**The request**
Copy every line from the records below that holds the word "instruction".

**Provided data**
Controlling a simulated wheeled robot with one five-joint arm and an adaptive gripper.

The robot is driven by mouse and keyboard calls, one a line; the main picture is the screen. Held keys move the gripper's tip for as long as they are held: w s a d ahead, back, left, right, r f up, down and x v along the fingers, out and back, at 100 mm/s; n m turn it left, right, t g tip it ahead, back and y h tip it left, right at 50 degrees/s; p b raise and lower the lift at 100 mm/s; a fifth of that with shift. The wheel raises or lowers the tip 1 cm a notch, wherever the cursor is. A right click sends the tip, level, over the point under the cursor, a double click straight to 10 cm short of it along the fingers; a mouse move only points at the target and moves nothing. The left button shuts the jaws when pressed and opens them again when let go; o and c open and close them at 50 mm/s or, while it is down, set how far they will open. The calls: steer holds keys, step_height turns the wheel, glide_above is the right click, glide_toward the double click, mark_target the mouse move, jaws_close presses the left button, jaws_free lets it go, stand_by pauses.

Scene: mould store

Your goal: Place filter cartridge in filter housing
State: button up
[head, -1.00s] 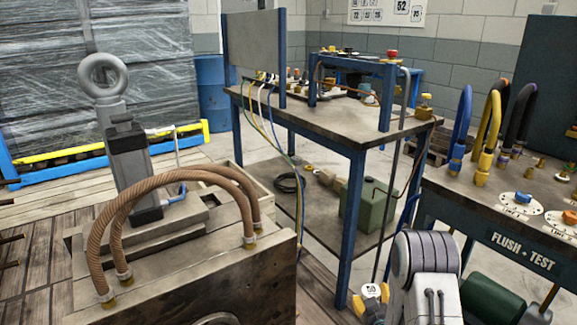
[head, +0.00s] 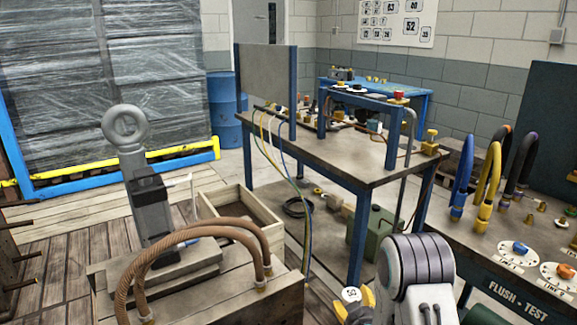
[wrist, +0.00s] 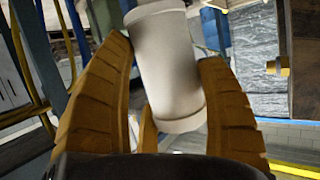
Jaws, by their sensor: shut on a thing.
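The filter cartridge (wrist: 168,65) is a plain white cylinder in the wrist view, tilted between the ridged yellow-brown fingers of my gripper (wrist: 160,100). The fingers are shut on its sides, and its upper end runs out of the picture. In the head view, the cartridge's white end (head: 351,294) with a dark number on it shows low in the middle. My gripper (head: 354,308) is beside my grey arm there, partly cut off by the bottom edge. I cannot pick out the filter housing with certainty in either view.
A blue-legged bench (head: 340,160) with fittings and hanging cables stands ahead. The flush-test bench (head: 510,235) with hoses and dials is at right. A block with brown hoses (head: 205,240) and an open wooden crate (head: 240,215) are at left. A green can (head: 372,235) sits under the bench.

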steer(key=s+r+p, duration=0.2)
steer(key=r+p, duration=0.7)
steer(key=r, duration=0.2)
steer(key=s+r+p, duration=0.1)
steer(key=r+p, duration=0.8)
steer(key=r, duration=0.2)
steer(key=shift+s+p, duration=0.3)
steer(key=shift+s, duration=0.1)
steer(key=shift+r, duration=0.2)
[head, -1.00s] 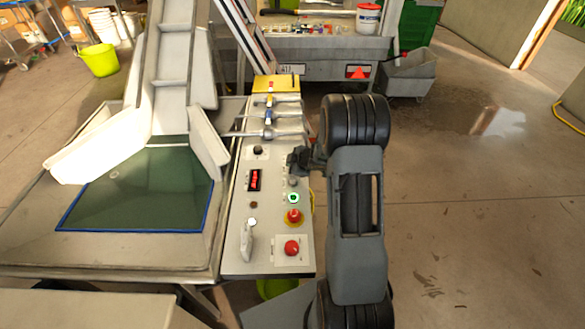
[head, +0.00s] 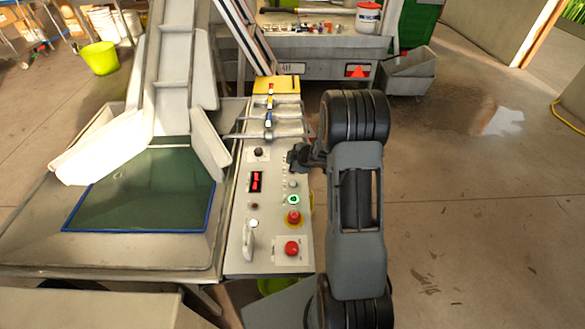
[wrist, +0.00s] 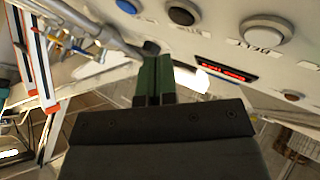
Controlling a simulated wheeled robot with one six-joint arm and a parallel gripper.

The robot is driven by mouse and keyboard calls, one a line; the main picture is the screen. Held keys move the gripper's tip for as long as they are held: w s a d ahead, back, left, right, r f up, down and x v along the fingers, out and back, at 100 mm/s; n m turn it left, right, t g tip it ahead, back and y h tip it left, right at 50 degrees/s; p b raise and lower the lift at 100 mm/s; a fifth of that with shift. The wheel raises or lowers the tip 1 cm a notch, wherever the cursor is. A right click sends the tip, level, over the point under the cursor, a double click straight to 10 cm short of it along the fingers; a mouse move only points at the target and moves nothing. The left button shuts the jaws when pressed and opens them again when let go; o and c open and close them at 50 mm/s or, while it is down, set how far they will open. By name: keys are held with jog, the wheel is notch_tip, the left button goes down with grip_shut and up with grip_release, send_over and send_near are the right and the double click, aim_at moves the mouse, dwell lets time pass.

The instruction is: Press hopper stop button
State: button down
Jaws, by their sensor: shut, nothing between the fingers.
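The grey control panel (head: 233,255) stands left of my arm. It carries a red button (head: 291,248) on a pale plate at the near end, a red mushroom button (head: 293,217) on a yellow ring, a green-lit button (head: 293,199), and a black knob (head: 258,152). Labels are too small to tell which is hopper stop. My gripper (head: 296,160) is shut and empty at the panel's right side, beyond the green-lit button.
A red display (head: 256,182) is left of the buttons. Metal levers (head: 270,133) and a yellow box (head: 275,83) are at the panel's far end. A hopper with a blue-edged opening (head: 140,231) is at left. Open floor (head: 470,240) lies right of my arm.

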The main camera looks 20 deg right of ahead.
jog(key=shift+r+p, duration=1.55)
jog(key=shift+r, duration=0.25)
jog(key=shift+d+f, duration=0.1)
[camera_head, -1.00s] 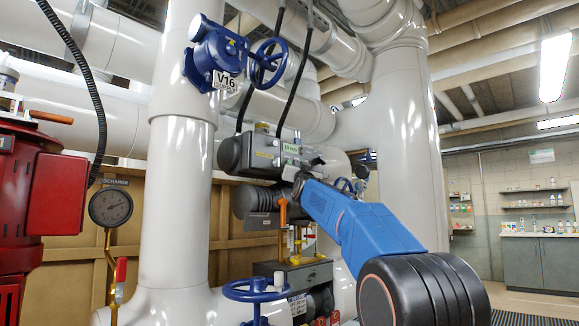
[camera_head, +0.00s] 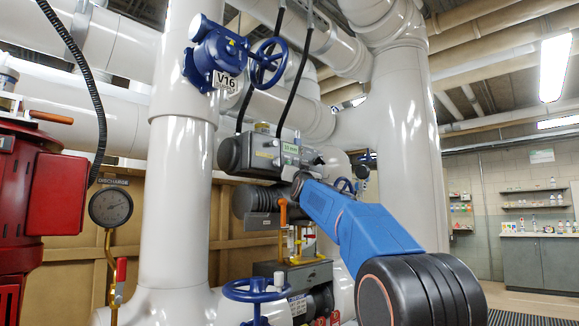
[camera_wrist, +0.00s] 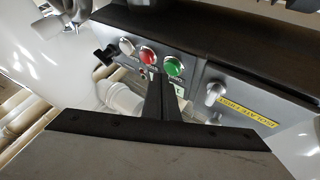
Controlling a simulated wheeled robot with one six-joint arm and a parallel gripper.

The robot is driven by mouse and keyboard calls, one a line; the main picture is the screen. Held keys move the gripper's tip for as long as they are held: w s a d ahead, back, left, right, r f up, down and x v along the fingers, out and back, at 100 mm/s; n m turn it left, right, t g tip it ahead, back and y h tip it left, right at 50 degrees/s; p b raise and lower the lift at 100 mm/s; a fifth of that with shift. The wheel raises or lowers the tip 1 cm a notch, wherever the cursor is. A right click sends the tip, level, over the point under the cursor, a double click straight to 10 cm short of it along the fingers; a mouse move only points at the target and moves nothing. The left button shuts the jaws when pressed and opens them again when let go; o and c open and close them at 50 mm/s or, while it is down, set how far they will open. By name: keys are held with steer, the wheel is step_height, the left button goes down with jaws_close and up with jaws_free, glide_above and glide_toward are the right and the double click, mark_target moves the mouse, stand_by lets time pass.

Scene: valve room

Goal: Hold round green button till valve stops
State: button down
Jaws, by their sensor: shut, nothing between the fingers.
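In the head view, the grey valve actuator (camera_head: 262,153) with a small green display (camera_head: 291,148) is behind my arm's end; the green button cannot be made out there.
A knob (camera_wrist: 214,91) and a yellow label (camera_wrist: 241,109) are right of the buttons. Blue valve V16 (camera_head: 215,60) is on the upper pipe, a blue handwheel (camera_head: 254,290) is below, and an orange lever (camera_head: 283,213) stands under the actuator. White pipes crowd both sides.

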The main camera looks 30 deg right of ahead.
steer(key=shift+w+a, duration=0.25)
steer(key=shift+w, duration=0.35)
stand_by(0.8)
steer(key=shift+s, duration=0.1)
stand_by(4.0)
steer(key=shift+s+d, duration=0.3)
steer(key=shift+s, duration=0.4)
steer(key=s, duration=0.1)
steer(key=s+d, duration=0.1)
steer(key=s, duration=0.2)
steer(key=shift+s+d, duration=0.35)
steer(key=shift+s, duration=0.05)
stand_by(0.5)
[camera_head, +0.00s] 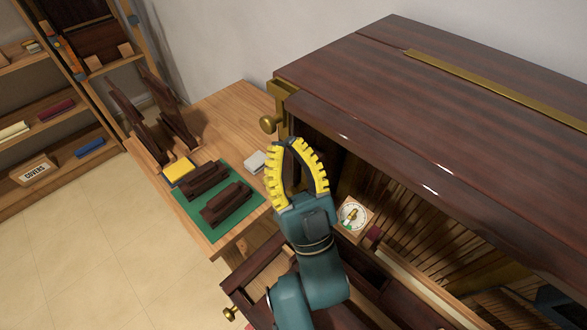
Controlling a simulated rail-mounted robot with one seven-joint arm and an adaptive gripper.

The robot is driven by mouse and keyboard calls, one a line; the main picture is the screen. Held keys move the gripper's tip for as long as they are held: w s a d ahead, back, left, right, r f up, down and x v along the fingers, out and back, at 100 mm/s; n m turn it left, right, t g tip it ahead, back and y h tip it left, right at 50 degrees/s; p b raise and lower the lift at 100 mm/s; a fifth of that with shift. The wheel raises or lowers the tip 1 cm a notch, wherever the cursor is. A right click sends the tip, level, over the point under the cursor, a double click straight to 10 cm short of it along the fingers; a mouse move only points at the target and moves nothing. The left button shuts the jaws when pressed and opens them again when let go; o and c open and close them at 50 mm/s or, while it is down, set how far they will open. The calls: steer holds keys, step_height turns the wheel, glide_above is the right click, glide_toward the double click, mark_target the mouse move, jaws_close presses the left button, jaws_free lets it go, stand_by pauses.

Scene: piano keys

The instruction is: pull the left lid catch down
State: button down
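The left lid catch is a brass bracket (282,96) with a round knob (268,124), at the front left corner of the dark wooden piano lid (400,100). My gripper (285,149), with yellow toothed fingers, is in the middle of the view, a little below and right of the knob. Its fingers are spread, with dark wood showing between them and no held object visible. The fingertips look apart from the knob, though the depth between them is hard to tell. My arm hides part of the piano's open front.
A wooden side table (228,110) at left holds a green mat (222,227) with dark wooden blocks, a yellow pad (178,170) and upright dark panels. A round dial (352,214) sits inside the piano's open front. Shelves stand far left; the floor is clear.

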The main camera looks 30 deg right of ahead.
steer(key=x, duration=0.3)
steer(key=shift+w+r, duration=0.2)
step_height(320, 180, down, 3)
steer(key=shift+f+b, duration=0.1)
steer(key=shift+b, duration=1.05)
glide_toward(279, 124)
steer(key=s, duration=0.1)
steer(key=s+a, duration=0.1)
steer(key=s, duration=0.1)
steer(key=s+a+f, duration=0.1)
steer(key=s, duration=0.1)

**Output for this exercise**
The instruction is: Press hopper stop button
The instruction is: pull the left lid catch down

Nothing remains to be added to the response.